This paper proposes Feasibility-Guided Exploration (FGE), which simultaneously identifies the feasible parameter subset and learns a safe policy over that subset, addressing parameter-robust avoid problems with unknown feasibility. FGE covers more than 50% additional safe parameters compared to the best existing methods on MuJoCo tasks.

Background & Motivation

  • Hamilton-Jacobi (HJ) safety control is a powerful tool for computing the maximal safe initial state set, but classical methods are limited by the curse of dimensionality.
  • Deep RL for HJ approximation: RL can be used to learn approximate optimal control policies, but a fundamental mismatch exists between RL's expected-return objective and worst-case safety requirements — performance may be poor on low-probability yet safety-critical states.
  • Robust optimization approaches (e.g., RARL) apply worst-case optimization over the set of initial conditions, but presuppose that this set is feasible (i.e., a safe policy exists).
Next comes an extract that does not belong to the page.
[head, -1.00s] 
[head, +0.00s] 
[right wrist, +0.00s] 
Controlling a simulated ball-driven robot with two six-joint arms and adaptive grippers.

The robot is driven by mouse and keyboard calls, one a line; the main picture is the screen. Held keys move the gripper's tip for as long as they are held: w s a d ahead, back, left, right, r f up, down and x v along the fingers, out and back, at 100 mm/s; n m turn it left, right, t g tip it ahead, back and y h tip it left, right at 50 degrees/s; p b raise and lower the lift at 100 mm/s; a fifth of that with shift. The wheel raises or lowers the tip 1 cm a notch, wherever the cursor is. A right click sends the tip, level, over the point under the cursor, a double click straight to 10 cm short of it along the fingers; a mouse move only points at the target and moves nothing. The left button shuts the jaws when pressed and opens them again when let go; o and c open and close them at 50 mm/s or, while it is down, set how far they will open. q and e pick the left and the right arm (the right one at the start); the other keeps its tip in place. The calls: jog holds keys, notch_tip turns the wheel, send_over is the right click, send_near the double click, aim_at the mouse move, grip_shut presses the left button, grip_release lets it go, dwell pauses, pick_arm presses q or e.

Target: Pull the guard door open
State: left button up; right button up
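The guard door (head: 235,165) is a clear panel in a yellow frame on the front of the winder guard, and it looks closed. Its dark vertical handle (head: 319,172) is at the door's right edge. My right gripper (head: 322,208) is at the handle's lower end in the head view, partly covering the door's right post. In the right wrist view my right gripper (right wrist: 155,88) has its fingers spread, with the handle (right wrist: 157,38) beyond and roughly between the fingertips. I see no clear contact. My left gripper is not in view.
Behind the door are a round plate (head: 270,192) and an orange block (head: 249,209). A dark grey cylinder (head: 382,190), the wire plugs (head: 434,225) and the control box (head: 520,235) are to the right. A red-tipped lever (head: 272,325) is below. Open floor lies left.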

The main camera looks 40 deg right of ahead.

Including infeasible parameters causes all policies to perform equally poorly, leading to degenerate solutions.
  • Core difficulty: Determining the feasible parameter set is itself the goal of HJ analysis — it is unknown a priori.
  • Illustrative example: In autonomous driving, blizzard conditions combined with high speed may be inherently unsafe regardless of the policy; training on such impossible scenarios prevents the model from learning well under normal conditions.

Method

Overall Architecture

FGE simultaneously accomplishes two objectives: 1. Identifying the maximal feasible parameter subset \(\Theta^* \subseteq \Theta\) (i.e., for which parameters a safe policy exists). 2. Learning a robust policy that is safe over \(\Theta^*\).

Key Design 1: Feasibility Classifier

The core challenge is label asymmetry: observing safety confirms feasibility; observing unsafety does not confirm infeasibility (it may simply reflect a poor policy).

A mixed distribution is constructed to train the classifier:

\[p_{\text{mix}}(\mathfrak{f}, \theta) = \alpha \cdot p^*(\mathfrak{f}|\theta) p_{\mathcal{D}_\mathfrak{f}}(\theta) + (1-\alpha) \cdot p^\pi(\mathfrak{f}|\theta) \rho(\theta)\]
  • First term: parameters confirmed safe (reliable positive labels).
  • Second term: online samples under the current policy (may contain false negatives).
  • Variational inference is used to fit \(q_\psi(\mathfrak{f}=1|\theta)\), which is thresholded to obtain the classifier.

Theoretical guarantees: - Zero false positives: infeasible parameters are never labeled as feasible. - Controllable false negative rate: regulated via \(\alpha\) and \(\rho\).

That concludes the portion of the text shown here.